Dataset entries:
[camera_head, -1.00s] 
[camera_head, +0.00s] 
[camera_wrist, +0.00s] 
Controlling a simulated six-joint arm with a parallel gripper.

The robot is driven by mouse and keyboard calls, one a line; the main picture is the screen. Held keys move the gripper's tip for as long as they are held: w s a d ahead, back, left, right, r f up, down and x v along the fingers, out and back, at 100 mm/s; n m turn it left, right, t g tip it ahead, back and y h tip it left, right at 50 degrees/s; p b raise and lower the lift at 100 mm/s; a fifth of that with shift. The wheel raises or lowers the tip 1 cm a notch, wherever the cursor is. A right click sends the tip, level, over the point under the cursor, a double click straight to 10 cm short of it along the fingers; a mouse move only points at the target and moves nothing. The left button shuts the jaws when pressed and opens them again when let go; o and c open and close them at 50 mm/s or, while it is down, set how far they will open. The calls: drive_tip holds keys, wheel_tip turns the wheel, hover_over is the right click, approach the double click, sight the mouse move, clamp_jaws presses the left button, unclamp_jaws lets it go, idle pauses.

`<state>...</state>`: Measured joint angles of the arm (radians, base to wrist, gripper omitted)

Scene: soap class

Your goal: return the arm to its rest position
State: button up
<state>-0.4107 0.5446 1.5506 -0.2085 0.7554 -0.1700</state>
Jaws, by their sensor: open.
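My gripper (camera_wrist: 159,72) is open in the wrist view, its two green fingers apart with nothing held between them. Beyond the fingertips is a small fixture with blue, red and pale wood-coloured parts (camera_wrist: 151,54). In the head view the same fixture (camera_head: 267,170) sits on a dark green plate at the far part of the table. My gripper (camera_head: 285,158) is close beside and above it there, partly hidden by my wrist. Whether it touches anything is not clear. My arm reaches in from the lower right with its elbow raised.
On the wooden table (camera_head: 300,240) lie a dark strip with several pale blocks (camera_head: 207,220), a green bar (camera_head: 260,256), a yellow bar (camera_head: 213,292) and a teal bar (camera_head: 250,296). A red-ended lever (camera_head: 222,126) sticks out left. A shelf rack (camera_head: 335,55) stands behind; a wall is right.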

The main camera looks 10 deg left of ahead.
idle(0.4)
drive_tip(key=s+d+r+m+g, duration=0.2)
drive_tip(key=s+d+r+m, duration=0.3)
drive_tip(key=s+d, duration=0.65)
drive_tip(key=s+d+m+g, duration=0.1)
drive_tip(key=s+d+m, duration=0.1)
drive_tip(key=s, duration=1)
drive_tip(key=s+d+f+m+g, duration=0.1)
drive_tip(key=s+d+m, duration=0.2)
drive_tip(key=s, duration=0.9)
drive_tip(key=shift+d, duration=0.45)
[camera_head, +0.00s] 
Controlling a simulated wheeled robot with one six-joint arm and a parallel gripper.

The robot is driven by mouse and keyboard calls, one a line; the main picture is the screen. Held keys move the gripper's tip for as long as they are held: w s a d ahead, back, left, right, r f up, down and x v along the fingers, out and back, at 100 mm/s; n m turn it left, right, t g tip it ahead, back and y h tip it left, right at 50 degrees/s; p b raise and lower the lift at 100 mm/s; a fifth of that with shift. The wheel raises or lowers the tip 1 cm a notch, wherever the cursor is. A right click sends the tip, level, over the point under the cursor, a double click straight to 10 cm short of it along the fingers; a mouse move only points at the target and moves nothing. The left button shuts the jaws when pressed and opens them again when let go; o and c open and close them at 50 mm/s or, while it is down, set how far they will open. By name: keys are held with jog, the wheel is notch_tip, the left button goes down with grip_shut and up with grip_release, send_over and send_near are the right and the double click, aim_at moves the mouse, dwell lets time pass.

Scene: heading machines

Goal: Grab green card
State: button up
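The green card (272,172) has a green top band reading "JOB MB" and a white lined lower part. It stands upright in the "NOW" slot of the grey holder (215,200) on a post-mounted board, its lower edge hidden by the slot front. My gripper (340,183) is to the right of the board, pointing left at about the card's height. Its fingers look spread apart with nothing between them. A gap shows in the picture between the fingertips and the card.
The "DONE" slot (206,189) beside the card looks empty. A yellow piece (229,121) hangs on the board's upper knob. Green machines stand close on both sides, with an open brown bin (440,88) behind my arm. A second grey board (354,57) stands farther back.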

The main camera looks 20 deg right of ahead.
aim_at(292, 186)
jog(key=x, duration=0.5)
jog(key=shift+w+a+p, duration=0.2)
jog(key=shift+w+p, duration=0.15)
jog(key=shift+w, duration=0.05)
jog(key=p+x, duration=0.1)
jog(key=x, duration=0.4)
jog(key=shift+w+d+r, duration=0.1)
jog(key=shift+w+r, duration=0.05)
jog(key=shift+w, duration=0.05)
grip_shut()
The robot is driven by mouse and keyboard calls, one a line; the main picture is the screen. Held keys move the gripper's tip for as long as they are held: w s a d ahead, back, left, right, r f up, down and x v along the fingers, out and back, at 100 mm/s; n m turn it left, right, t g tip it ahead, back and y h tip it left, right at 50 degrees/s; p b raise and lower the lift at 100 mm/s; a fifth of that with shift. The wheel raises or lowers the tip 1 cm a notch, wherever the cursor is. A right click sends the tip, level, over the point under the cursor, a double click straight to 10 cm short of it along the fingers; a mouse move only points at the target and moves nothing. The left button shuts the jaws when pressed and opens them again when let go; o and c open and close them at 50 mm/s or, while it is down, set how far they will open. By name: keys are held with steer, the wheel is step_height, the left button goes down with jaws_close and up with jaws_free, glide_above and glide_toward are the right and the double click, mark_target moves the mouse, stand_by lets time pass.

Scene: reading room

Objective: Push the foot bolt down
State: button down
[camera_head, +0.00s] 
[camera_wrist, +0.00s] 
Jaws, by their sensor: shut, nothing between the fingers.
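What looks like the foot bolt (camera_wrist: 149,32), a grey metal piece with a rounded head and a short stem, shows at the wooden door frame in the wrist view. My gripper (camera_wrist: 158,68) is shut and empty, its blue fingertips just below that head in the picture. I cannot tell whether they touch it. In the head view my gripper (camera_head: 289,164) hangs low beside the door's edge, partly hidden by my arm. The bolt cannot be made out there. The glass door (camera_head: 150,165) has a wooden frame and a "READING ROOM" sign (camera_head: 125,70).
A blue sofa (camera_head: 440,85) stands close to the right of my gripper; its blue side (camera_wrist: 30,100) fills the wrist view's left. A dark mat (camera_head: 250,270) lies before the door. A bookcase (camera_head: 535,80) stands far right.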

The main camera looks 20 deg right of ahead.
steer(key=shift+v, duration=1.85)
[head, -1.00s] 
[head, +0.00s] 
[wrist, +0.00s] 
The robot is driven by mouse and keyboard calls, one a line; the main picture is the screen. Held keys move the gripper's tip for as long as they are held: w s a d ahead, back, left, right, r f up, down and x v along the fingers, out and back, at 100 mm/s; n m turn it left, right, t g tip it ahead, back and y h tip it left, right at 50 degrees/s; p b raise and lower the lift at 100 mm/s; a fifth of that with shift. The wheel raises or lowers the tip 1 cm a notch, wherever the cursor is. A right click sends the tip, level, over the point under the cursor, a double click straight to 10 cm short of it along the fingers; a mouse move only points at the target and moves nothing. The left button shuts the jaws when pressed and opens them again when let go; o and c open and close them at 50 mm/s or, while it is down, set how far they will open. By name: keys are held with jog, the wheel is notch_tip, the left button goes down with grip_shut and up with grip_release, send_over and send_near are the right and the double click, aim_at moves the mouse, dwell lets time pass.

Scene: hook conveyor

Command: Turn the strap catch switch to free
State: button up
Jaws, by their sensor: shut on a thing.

TASK GOAL: Copy out each line of the data where the string "Controlling" appears.

SOLUTION TO THE EXERCISE:
Controlling a simulated six-joint arm with a parallel gripper.
Controlling a simulated wheeled robot with one six-joint arm and a parallel gripper.

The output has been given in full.